Between 1968-1973 Cardinal Slipyj embarked on a journey to visit and provide spiritual nourishment to Ukrainian faithful scattered around the globe. His visits invigorated and enlivened Ukrainian Catholics in hundreds of parishes he visited in fourteen countries. His visits left an indelible mark on all who met him. In a matter of years, he successfully reversed at least some of the devastation caused the Ukrainian Church and Nation by the Russian communists.

Unfortunately, his efforts were not without challenges. In 1969, 19 out of 21 Ukrainian Catholic Bishops asked Pope Paul VI to confer the title of Patriarch upon Cardinal Slipyj. The Pope refused, fearing this would upset the Kremlin and potentially affect his own plan of supporting Catholic communities in the Warsaw Pact countries, referred to as the Vatican’s Ostpolitik. Ultimately, Ostpolitik was a dismal failure.

Cardinal Slipyj was undeterred, his energy seemed boundless. He redoubled his efforts to revitalize, unite and rebuild his Church. He continued to advocate for the Ukrainian Church in the Catacombs and ensured that information about the repressions, sufferings, and unspeakable casualties of the Ukrainian Catholics were acknowledged. The faithful of his Church recognized the importance of the Cardinal’s message and from a broad grass roots level recognized him as Patriarch of the Ukrainian Catholic Church.

By 1980, Patriarch Josyf’s health was failing, and a successor was needed. Pope John Paul II convoked a Synod of the Ukrainian Catholic Bishops that elected Myroslav Ivan Lubachivsky, Metropolitan of Philadelphia, as Slipyj’s coadjutor with the right of succession.
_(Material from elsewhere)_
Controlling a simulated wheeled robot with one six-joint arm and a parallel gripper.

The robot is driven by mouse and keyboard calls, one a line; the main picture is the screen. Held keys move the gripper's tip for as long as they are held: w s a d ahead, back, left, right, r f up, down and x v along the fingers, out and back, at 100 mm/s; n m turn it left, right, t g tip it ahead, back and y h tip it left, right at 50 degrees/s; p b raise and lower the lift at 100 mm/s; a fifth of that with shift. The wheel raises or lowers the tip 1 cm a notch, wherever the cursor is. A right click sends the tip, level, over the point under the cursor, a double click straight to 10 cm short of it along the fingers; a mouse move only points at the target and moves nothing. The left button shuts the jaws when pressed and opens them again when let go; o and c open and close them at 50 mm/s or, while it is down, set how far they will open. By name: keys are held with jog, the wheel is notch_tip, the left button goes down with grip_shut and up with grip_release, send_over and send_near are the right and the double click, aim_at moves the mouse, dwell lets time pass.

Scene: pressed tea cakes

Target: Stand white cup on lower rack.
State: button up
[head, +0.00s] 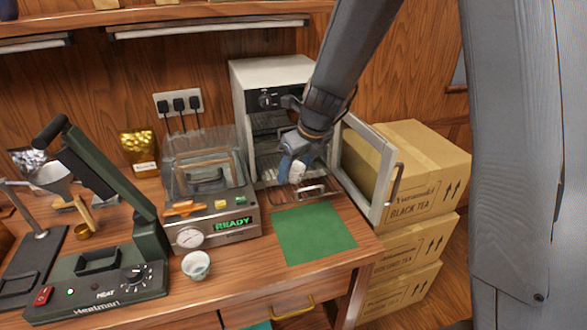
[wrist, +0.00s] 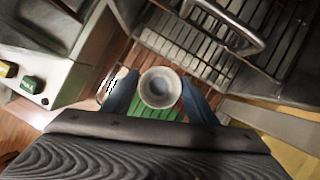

In anticipation of his passing, Patriarch Josyf wrote his Testament in which he envisioned the future of his Church and spoke directly to his faithful with powerful words of encouragement and direction for the coming days. On September 7, 1984, Patriarch Josyf fell asleep in the Lord. His earthly remains were returned to Ukraine in 1992 and buried in the crypt of St. George’s Cathedral in L’viv.
During his 21 years in Rome, Patriarch Josyf accomplished a lifetime’s worth of work and left a unique legacy to the Ukrainian Church for generations to come. He was a scholar, a teacher, a pastor, and an uncompromising nation builder. His faith in God and the Ukrainian Nation were unshakeable.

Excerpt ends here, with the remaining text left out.